Effects of Tourism on Development in NICs/LICs
Advantages
- Improved Infrastructure: Can attract new MNCs, increasing export value and GDP.
- Economic Boost: More money available for healthcare and education, further aiding development.
- Employment Opportunities: Hotels provide employment mainly in the service (tertiary) sector.
- Local Area Improvement: Locals pay more taxes, improving the local area.
- Informal Economy Boost: Tourists buy souvenirs, creating employment opportunities in the informal economy and some manufacturing jobs, creating income for locals.
- Increased Demand: Farmers see a boost as there is greater demand for fresh produce.
- Environmental Protection: Environments are protected, e.g., the creation of National Parks.
- Cultural Preservation: Traditions are protected as tourists enjoy visiting historical sites and experiencing a foreign culture.
- Improved Services: Services such as Wi-Fi are made available for tourists, potentially benefiting locals.
- Infrastructure Development: Roads are improved to provide access to locals; airports are improved, making imports/exports easier, and boosting trade.
Disadvantages
- MNC Profit Repatriation: Many hotels are owned by MNCs, with most income returning to foreign countries where the MNC's headquarters are based, increasing the development gap.
- Seasonal Jobs: Many locals are unemployed for several months of the year.
- Employment Structure Changes: Young people will work in hotels and the service sector rather than in traditional industries like fishing and farming.
- Environmental Damage: Sensitive ecosystems such as sand dunes and coral reefs could be damaged or even destroyed.
- Cultural Loss: Local dialects, languages, and cultures are lost.
- Landscape Destruction: New roads and airports can destroy sensitive landscapes and increase pollution.
Advantages and Disadvantages of MNCs
Advantages
- Job Creation: Bring work to the area and employ locals who receive an income; training also boosts locals’ skills.
- Local Economic Boost: As local people’s wealth increases, they have more money to spend in local shops and on services. This can also help attract other MNCs to the area.
- Tax Revenue: The MNC will pay taxes, which can be spent on healthcare and education.
- Technology Transfer: The company brings modern machinery and technology.

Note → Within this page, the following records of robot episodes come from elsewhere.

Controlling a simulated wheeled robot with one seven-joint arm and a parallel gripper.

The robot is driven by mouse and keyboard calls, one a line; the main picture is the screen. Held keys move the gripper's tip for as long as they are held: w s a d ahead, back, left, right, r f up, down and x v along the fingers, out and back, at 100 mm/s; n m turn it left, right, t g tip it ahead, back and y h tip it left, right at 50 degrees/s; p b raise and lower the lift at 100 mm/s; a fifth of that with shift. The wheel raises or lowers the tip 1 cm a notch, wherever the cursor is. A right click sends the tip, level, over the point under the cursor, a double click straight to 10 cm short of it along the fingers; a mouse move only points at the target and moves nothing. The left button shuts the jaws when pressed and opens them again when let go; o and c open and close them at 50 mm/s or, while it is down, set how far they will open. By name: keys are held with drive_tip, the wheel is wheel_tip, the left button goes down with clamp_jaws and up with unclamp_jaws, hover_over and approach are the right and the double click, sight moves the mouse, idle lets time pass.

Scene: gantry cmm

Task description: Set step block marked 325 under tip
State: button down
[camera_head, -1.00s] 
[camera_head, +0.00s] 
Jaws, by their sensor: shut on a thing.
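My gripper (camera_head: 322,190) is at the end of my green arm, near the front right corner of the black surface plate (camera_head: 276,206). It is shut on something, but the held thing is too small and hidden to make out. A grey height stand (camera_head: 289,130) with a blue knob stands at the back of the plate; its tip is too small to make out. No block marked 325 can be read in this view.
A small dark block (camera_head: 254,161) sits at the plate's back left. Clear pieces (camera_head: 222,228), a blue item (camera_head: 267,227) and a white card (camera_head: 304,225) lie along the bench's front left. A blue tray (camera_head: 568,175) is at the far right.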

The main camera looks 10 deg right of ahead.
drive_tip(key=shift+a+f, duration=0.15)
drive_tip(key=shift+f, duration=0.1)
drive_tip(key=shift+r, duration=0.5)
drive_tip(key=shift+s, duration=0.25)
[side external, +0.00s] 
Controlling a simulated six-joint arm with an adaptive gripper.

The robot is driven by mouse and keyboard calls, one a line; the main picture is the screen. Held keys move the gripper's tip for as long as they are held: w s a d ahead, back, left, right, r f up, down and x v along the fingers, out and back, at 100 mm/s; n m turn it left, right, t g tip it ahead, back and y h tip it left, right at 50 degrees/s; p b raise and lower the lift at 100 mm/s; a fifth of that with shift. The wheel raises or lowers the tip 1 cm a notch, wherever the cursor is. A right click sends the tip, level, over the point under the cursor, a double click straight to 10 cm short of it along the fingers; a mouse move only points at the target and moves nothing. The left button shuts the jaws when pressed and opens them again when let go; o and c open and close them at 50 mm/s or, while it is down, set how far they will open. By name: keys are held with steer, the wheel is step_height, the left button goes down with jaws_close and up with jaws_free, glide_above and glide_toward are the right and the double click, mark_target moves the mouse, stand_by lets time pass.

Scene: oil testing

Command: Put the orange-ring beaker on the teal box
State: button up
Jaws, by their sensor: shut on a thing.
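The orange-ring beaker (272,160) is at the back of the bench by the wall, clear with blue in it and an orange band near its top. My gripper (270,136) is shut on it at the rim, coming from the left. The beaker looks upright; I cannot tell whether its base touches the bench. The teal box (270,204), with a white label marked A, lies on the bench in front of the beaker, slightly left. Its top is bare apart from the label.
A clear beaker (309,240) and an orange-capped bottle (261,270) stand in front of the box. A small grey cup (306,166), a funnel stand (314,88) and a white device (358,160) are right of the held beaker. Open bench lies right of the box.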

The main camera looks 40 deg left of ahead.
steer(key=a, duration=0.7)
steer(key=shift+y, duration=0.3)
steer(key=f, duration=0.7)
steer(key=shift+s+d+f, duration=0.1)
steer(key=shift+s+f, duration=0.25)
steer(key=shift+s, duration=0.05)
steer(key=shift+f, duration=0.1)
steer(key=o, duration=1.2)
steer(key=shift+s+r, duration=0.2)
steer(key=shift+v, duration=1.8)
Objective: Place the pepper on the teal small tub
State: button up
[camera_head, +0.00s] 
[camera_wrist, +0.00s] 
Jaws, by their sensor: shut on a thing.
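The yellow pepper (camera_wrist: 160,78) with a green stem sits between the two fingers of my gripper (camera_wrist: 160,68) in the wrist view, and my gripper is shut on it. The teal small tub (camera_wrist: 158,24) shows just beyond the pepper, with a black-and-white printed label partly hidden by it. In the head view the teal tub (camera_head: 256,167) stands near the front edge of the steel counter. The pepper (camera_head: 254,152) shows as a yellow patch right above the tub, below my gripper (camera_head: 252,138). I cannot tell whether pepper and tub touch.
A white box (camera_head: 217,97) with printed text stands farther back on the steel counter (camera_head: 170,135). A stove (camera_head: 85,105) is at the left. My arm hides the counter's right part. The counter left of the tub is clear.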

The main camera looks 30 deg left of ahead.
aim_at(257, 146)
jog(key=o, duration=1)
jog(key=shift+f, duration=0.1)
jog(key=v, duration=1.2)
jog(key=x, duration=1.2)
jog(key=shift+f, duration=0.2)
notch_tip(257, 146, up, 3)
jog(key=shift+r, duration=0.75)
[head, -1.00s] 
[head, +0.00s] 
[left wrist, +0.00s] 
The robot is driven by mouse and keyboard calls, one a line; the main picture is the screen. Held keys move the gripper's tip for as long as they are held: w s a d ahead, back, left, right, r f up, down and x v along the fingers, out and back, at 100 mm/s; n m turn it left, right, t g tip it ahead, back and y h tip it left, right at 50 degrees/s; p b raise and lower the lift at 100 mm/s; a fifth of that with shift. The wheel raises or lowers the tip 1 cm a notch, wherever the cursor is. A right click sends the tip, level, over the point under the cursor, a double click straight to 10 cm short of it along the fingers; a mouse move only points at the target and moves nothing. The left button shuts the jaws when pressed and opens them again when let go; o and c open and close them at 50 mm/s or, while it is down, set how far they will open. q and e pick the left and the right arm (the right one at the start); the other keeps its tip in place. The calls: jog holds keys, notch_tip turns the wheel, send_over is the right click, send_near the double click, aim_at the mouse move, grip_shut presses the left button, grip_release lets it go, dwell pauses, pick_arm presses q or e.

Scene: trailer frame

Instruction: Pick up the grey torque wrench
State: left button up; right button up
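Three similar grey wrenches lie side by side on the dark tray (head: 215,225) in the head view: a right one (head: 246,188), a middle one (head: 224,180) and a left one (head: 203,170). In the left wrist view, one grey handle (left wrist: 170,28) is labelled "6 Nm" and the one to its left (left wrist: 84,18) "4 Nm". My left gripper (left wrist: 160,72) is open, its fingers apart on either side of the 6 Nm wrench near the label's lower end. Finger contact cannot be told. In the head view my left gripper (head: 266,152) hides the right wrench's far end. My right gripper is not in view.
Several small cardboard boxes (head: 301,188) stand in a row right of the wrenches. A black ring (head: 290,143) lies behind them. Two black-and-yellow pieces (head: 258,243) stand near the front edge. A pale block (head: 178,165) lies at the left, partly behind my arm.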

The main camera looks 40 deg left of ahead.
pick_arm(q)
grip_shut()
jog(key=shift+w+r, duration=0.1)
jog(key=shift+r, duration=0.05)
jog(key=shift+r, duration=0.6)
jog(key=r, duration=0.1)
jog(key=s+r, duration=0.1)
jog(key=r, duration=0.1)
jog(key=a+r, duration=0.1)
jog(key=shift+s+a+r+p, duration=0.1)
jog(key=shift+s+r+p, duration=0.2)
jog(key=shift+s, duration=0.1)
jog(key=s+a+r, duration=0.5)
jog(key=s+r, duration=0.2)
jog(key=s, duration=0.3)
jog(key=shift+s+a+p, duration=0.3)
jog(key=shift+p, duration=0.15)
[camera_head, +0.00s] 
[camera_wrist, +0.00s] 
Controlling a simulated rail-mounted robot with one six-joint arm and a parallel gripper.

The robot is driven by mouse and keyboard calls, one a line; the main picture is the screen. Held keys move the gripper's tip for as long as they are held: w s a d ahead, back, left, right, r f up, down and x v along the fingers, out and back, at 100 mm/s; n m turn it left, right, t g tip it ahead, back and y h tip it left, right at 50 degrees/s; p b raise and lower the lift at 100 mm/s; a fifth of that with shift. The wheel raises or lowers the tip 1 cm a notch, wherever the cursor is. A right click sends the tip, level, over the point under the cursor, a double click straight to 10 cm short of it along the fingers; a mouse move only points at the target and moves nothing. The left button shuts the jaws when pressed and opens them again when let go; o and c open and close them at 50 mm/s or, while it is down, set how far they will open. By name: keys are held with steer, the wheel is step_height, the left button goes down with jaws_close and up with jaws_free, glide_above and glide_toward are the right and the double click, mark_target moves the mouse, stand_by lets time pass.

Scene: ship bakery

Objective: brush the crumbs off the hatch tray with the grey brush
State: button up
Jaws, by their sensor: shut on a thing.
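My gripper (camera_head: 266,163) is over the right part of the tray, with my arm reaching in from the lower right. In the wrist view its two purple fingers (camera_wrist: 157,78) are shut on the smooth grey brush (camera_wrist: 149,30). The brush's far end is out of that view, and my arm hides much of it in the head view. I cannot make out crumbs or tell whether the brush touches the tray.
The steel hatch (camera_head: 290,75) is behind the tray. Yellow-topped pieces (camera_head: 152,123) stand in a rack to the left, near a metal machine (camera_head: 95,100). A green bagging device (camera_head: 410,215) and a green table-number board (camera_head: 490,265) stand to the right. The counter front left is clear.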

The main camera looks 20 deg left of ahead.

- Foreign Investment: The MNC invests in the area and brings in foreign money, increasing the country’s GDP.
Disadvantages
- Low Wages & Poor Conditions: Workers usually earn a low wage and have poor working conditions; very few locally skilled people are employed; managers and more skilled workers usually come from the country in which the headquarters are situated.
- Instability: Important decisions are made in the MNC’s headquarters, and the MNC could leave at any time, leaving locals unemployed.
- Cultural Impact: The MNC’s ‘Western Image’ could have a negative impact on local culture and way of life; they can also use a lot of local resources which are already scarce (e.g. water), leaving locals with even less.
- Profit Repatriation: Any profits are sent overseas – usually to HICs – further increasing their GDP and widening the development gap further.
- Impact on Traditional Industries: MNCs can have a negative impact on traditional industries; farmers will work in the new factories instead of agriculture; as a result, traditional industries are lost.
- To be closer to a larger number of customers and different markets.
- Access to cheaper labor and raw materials.
- To avoid tariffs by basing themselves within trade blocks.
- In some countries, there are fewer health and safety restrictions.
Globalization in the UK (TATA Steel Example)
- Employment: TATA employs 50,000 people in 38 companies in the UK.
- Trade Block Benefits: By buying factories in the European Trading Block, they could avoid quotas and paying tariffs.
- Competition: Due to lower energy and labor costs, China began to sell steel cheaper than the UK.
- Tariff Impact: Even though the EU imposed tariffs on Chinese Steel, the UK steel industry could not compete with the lower cost of Chinese steel.
- Job Losses: Resulted in TATA losing a lot of money in lost profits; many jobs were lost in the UK Steel Industry.
- Negative Multiplier Effect: Many indirect jobs were also lost within some regions of the UK.
Enclave Tourism
- Travel companies often sell ‘all-inclusive’ holidays.
- Tourists pay one price for transport, accommodation, food, drinks, and entertainment.
- Cruise ships offer a similar type of holiday.
- Tourists are reluctant to leave the hotels/cruise ship in order to buy food and drink as they feel they have ‘paid for everything’ already.
- Consequences: The economy of the local destinations benefits very little from tourism as most of the money is kept by MNCs like TUI or Royal Caribbean.